Smoke billows following a reported air strike in the rebel-held parts of the Jobar district, Damascus (photo: AFP)
Smoke billows following a reported air strike in the rebel-held parts of the Jobar district, Damascus (photo: AFP)

Six hours of gruelling battle on 19 March were sufficient to tip the scales in the Syrian conflict after two years of steady decline in the power of the rebel forces due to Russian and Iranian military intervention on behalf of the regime led by Syrian President Bashar Al-Assad.

After these six hours, the Russians, Iranians and the regime understood that all the violence they had unleashed during the past two years has not succeeded in putting paid to the armed opposition factions.

In the early hours of Sunday morning, the Syrian capital Damascus awoke to surprise attacks by the armed opposition factions that had been included in the recent conferences in Geneva and Astana. After a sudden and rapid advance along a major thoroughfare, the attacking forces held several neighbourhoods of the capital within their range of fire.
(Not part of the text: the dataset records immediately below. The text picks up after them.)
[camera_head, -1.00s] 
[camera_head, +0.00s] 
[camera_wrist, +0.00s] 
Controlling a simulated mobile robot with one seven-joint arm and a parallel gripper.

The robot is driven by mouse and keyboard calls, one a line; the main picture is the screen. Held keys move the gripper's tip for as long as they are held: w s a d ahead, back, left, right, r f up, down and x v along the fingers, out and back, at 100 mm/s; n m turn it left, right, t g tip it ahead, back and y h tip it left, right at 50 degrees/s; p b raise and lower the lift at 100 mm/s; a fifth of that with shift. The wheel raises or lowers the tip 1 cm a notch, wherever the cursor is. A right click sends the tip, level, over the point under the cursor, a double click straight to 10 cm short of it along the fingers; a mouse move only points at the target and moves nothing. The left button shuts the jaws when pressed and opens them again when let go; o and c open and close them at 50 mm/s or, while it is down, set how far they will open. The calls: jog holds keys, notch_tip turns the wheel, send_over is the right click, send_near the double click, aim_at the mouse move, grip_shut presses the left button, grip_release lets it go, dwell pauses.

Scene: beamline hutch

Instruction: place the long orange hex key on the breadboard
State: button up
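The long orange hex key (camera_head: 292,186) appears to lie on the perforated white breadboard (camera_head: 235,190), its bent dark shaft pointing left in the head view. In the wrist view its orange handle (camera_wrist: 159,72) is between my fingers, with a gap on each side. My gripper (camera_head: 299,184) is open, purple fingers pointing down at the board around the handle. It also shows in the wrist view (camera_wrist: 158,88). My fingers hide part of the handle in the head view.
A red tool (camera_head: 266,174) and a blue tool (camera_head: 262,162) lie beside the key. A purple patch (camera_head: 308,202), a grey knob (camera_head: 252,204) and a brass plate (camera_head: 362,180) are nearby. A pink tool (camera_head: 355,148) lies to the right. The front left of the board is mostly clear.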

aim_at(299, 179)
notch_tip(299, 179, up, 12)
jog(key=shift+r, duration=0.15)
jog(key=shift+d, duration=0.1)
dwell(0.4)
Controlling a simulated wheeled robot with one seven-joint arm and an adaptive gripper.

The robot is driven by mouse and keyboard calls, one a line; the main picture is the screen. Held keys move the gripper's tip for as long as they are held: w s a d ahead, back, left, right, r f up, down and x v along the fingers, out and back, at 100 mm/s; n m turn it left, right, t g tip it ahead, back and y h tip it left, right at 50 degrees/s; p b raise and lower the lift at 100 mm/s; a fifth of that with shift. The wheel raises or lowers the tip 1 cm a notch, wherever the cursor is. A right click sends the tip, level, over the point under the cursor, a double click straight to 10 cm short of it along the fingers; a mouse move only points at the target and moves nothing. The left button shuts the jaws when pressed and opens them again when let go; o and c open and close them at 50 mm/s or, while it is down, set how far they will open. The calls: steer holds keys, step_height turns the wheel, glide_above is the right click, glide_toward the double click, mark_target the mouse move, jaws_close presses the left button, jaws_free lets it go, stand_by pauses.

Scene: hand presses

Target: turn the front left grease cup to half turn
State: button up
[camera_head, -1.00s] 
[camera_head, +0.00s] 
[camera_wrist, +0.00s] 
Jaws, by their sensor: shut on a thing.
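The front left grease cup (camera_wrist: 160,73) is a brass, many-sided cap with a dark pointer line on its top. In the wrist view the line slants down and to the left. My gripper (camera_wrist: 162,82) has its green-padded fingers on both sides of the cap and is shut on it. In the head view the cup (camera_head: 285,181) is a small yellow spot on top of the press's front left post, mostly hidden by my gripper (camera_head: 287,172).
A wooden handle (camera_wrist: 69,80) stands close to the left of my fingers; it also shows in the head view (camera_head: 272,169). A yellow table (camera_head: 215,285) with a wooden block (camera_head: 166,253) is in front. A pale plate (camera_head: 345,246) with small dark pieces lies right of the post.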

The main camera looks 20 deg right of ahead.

The Syrian armed forces and their auxiliary contingents of Lebanese Hizbullah and Iraqi Nujaba Movement forces sustained heavy losses. According to reports, more than 100 pro-regime force soldiers were killed and around 50 captured. Fifteen tanks were seized by the opposition forces, and these were put to service in the surprise attacks.

The Syrian armed forces retaliated with intensive artillery and aerial fire in order to halt the advance of the opposition forces into Damascus. Russian military aircraft took part in the aerial assaults against opposition positions. However, the impact of the counter-offensive was limited due to the element of surprise and the state of panic and disarray.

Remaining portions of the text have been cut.